US Bond Performance Shows Fed Isn't Behind the Curve

Back in March, “the Fed is behind the curve” was the prevailing narrative of too little, too late when it came to containing inflation. The only problem was that the $30 trillion US bond market disagreed. The people who buy and sell Treasury securities around the world were obviously aware of the surging cost of living and bet their fortunes and reputations on the Federal Reserve fulfilling its data-dependent mandate to bring inflation, which peaked at 9.06% in June as measured by the Consumer Price Index from a year earlier, down to the central bank's target of 2% before spiraling prices became embedded in the economy.

To be sure, US debt of all types violently lost 13% in 2022 as the Fed raised its target interest rate on overnight loans between banks seven times, from 0.25% to 4.50%, in an unprecedented amount of tightening for the 109-year-old central bank in such a short period of time. Even so, US bonds still outperformed the benchmark for fixed-income assets globally as well as related securities issued by the Group of Seven developed economies, according to data compiled by Bloomberg.

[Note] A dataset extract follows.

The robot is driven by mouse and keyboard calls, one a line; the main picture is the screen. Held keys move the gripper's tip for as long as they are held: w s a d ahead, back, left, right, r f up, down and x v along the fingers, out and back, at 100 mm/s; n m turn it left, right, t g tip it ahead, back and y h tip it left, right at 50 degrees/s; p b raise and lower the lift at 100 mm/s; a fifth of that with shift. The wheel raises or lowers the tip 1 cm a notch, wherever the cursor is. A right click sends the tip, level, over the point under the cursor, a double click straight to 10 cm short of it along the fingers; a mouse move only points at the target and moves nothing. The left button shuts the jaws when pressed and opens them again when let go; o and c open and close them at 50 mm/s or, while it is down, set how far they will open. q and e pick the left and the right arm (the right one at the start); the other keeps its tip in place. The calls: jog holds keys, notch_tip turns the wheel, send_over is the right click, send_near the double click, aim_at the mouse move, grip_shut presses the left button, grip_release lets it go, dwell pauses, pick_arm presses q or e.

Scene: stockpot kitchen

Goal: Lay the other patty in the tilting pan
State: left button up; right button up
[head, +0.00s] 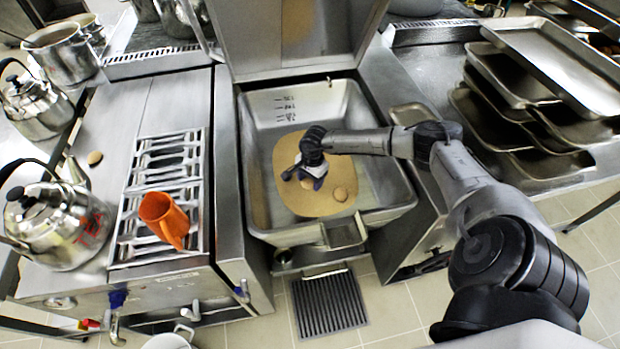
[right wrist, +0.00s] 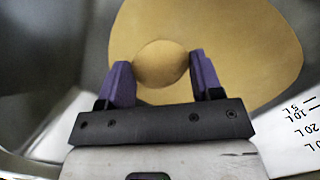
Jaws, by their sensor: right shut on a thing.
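The tilting pan (head: 400,212) is a deep steel basin with its lid raised behind it. A tan, rounded flat patch (head: 285,165) covers part of its floor, and it also shows in the right wrist view (right wrist: 240,35). I cannot tell whether this patty touches the floor. My left gripper is not in view.
An orange jug (head: 165,218) stands on the grate (head: 130,225) left of the pan. Kettles (head: 60,222) stand further left, near a small tan round thing (head: 95,157). Steel trays (head: 560,68) are stacked at right. The pan walls surround my right gripper.

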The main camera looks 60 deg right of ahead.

The bond market's relative confidence in the Fed shows no signs of flagging even with the exogenous economic fallout from Russia's invasion of Ukraine and Vladimir Putin's war against its people. So when the US Labor Department said last week that the Personal Consumption Expenditures Price Index — the Fed's preferred measure of inflation — rose at a slower pace in each of the past three months, going from a 0.55% jump in August to a 0.46% rise in September to a 0.26% increase in October and finally to a gain of just 0.17% in November, no one at the central bank suggested ending the historic pace of credit tightening. Chair Jerome Powell made that clear when he said in a press conference earlier this month that wages -- a key driver of inflation -- are growing “well above what would be consistent with 2% inflation.”